>> BEGIN

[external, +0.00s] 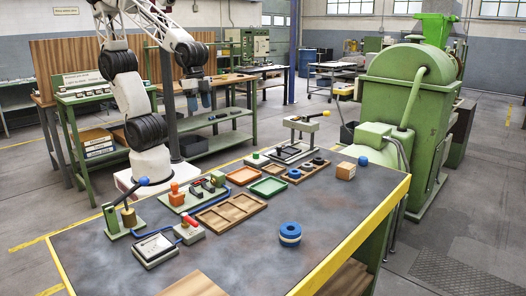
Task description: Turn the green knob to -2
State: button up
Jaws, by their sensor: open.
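A small green knob (255,155) appears to sit on a pale box near the back of the dark table, left of a press-like stand. It is too small for me to read any scale or its setting. My gripper (199,104) hangs pointing down above the back left of the table, to the left of the knob and well above it. Its jaws are open and I see nothing between them. It is apart from everything on the table.
The front middle is clear.

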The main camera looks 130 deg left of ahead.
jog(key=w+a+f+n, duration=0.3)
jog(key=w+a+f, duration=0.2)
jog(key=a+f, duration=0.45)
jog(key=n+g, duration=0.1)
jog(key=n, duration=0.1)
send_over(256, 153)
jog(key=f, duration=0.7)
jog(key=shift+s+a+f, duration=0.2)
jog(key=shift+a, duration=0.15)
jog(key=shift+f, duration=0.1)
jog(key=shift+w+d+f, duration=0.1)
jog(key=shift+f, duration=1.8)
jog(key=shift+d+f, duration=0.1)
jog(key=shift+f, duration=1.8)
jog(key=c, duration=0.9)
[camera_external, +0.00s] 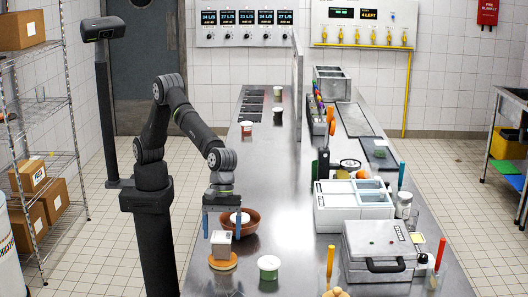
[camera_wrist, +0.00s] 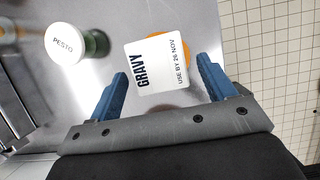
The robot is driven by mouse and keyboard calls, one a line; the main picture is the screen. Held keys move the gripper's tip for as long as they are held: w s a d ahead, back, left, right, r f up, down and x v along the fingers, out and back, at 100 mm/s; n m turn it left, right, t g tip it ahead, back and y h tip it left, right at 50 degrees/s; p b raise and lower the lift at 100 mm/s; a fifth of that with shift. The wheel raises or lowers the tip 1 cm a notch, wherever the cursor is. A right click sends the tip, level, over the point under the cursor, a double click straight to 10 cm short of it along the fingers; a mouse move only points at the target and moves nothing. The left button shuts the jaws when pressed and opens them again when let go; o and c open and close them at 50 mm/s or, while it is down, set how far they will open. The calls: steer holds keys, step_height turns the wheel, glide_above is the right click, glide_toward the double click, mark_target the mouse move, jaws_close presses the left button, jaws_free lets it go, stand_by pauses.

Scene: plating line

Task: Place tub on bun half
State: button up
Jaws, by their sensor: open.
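A pale square tub (camera_external: 221,248) stands upright on the orange bun half (camera_external: 229,266) near the front of the left counter. In the wrist view the tub's white lid (camera_wrist: 152,62) reads GRAVY, USE BY 26 NOV. A strip of the bun half (camera_wrist: 183,48) shows past the lid's edge; the rest is hidden beneath the tub. My gripper (camera_external: 222,234) is just above the tub, pointing down. Its blue fingers (camera_wrist: 162,74) are apart, one on each side of the lid, with visible gaps between them and it.
A green tub with a white PESTO lid (camera_external: 269,262) stands to the right; it also shows in the wrist view (camera_wrist: 64,44). A brown bowl (camera_external: 252,226) with a white item stands close behind my gripper.

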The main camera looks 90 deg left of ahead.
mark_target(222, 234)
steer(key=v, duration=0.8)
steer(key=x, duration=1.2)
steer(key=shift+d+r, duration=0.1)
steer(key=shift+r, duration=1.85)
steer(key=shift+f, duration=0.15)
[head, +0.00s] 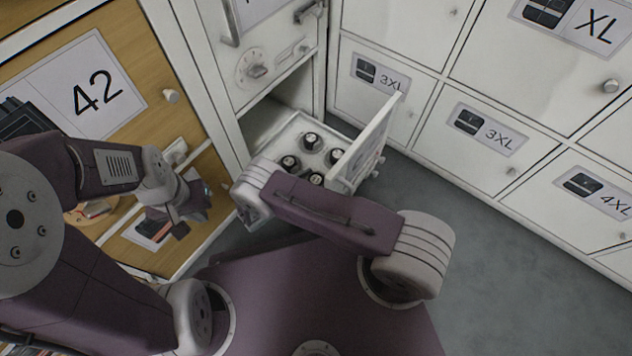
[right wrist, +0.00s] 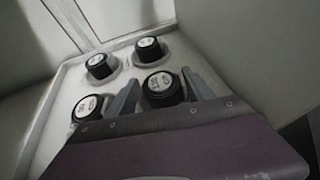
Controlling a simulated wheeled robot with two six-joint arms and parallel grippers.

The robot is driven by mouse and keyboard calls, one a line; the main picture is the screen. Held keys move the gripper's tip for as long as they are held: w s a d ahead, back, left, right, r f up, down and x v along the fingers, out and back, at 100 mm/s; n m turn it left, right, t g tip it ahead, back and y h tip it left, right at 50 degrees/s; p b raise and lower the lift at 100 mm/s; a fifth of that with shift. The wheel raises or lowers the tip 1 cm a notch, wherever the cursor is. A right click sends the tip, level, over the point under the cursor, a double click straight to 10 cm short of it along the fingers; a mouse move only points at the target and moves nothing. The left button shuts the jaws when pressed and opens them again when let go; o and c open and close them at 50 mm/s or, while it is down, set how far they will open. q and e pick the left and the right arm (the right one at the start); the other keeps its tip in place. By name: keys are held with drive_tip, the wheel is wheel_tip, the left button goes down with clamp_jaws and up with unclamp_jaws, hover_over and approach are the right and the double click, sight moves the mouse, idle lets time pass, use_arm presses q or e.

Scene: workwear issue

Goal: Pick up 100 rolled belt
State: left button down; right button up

>> END

JOB
Using the records above, output their complete text exactly, minus any images.

EXERCISE ANSWER
[external, +0.00s] 
Task description: Turn the green knob to -2
State: button up
Jaws, by their sensor: open.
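A small green knob (255,155) appears to sit on a pale box near the back of the dark table, left of a press-like stand. It is too small for me to read any scale or its setting. My gripper (199,104) hangs pointing down above the back left of the table, to the left of the knob and well above it. Its jaws are open and I see nothing between them. It is apart from everything on the table.
The front middle is clear.

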The main camera looks 130 deg left of ahead.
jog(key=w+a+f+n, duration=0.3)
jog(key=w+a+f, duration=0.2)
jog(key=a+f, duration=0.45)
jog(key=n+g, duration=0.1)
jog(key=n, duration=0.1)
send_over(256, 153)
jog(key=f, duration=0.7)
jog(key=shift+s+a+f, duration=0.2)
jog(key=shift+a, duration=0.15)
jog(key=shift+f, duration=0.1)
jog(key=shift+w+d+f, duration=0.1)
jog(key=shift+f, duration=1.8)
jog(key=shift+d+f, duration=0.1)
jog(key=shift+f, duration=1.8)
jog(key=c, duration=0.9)
[camera_external, +0.00s] 
[camera_wrist, +0.00s] 
The robot is driven by mouse and keyboard calls, one a line; the main picture is the screen. Held keys move the gripper's tip for as long as they are held: w s a d ahead, back, left, right, r f up, down and x v along the fingers, out and back, at 100 mm/s; n m turn it left, right, t g tip it ahead, back and y h tip it left, right at 50 degrees/s; p b raise and lower the lift at 100 mm/s; a fifth of that with shift. The wheel raises or lowers the tip 1 cm a notch, wherever the cursor is. A right click sends the tip, level, over the point under the cursor, a double click straight to 10 cm short of it along the fingers; a mouse move only points at the target and moves nothing. The left button shuts the jaws when pressed and opens them again when let go; o and c open and close them at 50 mm/s or, while it is down, set how far they will open. The calls: steer holds keys, step_height turns the wheel, glide_above is the right click, glide_toward the double click, mark_target the mouse move, jaws_close presses the left button, jaws_free lets it go, stand_by pauses.

Scene: plating line

Task: Place tub on bun half
State: button up
Jaws, by their sensor: open.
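A pale square tub (camera_external: 221,248) stands upright on the orange bun half (camera_external: 229,266) near the front of the left counter. In the wrist view the tub's white lid (camera_wrist: 152,62) reads GRAVY, USE BY 26 NOV. A strip of the bun half (camera_wrist: 183,48) shows past the lid's edge; the rest is hidden beneath the tub. My gripper (camera_external: 222,234) is just above the tub, pointing down. Its blue fingers (camera_wrist: 162,74) are apart, one on each side of the lid, with visible gaps between them and it.
A green tub with a white PESTO lid (camera_external: 269,262) stands to the right; it also shows in the wrist view (camera_wrist: 64,44). A brown bowl (camera_external: 252,226) with a white item stands close behind my gripper.

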The main camera looks 90 deg left of ahead.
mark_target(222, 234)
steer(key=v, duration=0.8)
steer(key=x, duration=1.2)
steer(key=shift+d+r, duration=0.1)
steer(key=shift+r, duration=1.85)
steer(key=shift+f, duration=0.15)
[head, +0.00s] 
[right wrist, +0.00s] 
Controlling a simulated wheeled robot with two six-joint arms and parallel grippers.

The robot is driven by mouse and keyboard calls, one a line; the main picture is the screen. Held keys move the gripper's tip for as long as they are held: w s a d ahead, back, left, right, r f up, down and x v along the fingers, out and back, at 100 mm/s; n m turn it left, right, t g tip it ahead, back and y h tip it left, right at 50 degrees/s; p b raise and lower the lift at 100 mm/s; a fifth of that with shift. The wheel raises or lowers the tip 1 cm a notch, wherever the cursor is. A right click sends the tip, level, over the point under the cursor, a double click straight to 10 cm short of it along the fingers; a mouse move only points at the target and moves nothing. The left button shuts the jaws when pressed and opens them again when let go; o and c open and close them at 50 mm/s or, while it is down, set how far they will open. q and e pick the left and the right arm (the right one at the start); the other keeps its tip in place. By name: keys are held with drive_tip, the wheel is wheel_tip, the left button goes down with clamp_jaws and up with unclamp_jaws, hover_over and approach are the right and the double click, sight moves the mouse, idle lets time pass, use_arm presses q or e.

Scene: workwear issue

Goal: Pick up 100 rolled belt
State: left button down; right button up

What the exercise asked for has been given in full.